## Begin Dataset section

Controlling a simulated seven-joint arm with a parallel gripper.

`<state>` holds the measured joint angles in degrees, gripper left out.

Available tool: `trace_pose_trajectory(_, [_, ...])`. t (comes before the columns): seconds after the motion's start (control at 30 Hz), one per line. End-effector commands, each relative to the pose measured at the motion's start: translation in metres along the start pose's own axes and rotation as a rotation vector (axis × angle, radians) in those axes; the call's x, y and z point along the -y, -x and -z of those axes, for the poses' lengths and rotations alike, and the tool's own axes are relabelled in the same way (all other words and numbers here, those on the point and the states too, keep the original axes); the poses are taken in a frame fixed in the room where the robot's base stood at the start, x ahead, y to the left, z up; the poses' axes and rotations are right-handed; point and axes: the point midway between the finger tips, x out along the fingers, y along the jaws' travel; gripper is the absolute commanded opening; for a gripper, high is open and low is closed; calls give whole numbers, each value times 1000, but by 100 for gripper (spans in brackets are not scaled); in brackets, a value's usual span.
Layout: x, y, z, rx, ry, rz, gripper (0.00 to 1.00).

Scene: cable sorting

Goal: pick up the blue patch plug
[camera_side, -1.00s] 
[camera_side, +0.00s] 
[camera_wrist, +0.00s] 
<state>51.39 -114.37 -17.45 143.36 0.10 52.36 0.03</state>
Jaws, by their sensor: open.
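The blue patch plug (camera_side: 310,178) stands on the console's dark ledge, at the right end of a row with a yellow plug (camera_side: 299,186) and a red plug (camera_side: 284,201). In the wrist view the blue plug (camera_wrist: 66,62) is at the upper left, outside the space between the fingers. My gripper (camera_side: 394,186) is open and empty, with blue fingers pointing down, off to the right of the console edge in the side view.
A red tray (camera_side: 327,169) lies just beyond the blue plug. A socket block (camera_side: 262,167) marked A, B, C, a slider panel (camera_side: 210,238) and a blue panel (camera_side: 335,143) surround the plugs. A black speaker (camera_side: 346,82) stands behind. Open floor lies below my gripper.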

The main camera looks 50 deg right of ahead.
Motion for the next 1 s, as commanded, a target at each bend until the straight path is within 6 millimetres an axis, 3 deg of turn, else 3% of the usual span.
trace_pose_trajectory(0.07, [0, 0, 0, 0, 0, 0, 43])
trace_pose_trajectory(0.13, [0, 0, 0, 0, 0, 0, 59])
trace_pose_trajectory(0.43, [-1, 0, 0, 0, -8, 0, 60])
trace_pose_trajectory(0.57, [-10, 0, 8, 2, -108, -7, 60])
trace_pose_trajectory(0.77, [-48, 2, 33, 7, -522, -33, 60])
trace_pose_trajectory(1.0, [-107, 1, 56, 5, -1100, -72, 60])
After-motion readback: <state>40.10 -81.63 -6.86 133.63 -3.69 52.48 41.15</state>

## End Dataset section

--- Challenge ---
Give the complete listing a second time, exactly as it reads.

--- Completed exercise ---
Controlling a simulated seven-joint arm with a parallel gripper.

`<state>` holds the measured joint angles in degrees, gripper left out.

Available tool: `trace_pose_trajectory(_, [_, ...])`. t (comes before the columns): seconds after the motion's start (control at 30 Hz), one per line. End-effector commands, each relative to the pose measured at the motion's start: translation in metres along the start pose's own axes and rotation as a rotation vector (axis × angle, radians) in those axes; the call's x, y and z point along the -y, -x and -z of those axes, for the poses' lengths and rotations alike, and the tool's own axes are relabelled in the same way (all other words and numbers here, those on the point and the states too, keep the original axes); the poses are taken in a frame fixed in the room where the robot's base stood at the start, x ahead, y to the left, z up; the poses' axes and rotations are right-handed; point and axes: the point midway between the finger tips, x out along the fingers, y along the jaws' travel; gripper is the absolute commanded opening; for a gripper, high is open and low is closed; calls give whole numbers, each value times 1000, but by 100 for gripper (spans in brackets are not scaled); in brackets, a value's usual span.
Layout: x, y, z, rx, ry, rz, gripper (0.00 to 1.00).

Scene: cable sorting

Goal: pick up the blue patch plug
[camera_side, -1.00s] 
[camera_side, +0.00s] 
[camera_wrist, +0.00s] 
<state>51.39 -114.37 -17.45 143.36 0.10 52.36 0.03</state>
Jaws, by their sensor: open.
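The blue patch plug (camera_side: 310,178) stands on the console's dark ledge, at the right end of a row with a yellow plug (camera_side: 299,186) and a red plug (camera_side: 284,201). In the wrist view the blue plug (camera_wrist: 66,62) is at the upper left, outside the space between the fingers. My gripper (camera_side: 394,186) is open and empty, with blue fingers pointing down, off to the right of the console edge in the side view.
A red tray (camera_side: 327,169) lies just beyond the blue plug. A socket block (camera_side: 262,167) marked A, B, C, a slider panel (camera_side: 210,238) and a blue panel (camera_side: 335,143) surround the plugs. A black speaker (camera_side: 346,82) stands behind. Open floor lies below my gripper.

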The main camera looks 50 deg right of ahead.
Motion for the next 1 s, as commanded, a target at each bend until the straight path is within 6 millimetres an axis, 3 deg of turn, else 3% of the usual span.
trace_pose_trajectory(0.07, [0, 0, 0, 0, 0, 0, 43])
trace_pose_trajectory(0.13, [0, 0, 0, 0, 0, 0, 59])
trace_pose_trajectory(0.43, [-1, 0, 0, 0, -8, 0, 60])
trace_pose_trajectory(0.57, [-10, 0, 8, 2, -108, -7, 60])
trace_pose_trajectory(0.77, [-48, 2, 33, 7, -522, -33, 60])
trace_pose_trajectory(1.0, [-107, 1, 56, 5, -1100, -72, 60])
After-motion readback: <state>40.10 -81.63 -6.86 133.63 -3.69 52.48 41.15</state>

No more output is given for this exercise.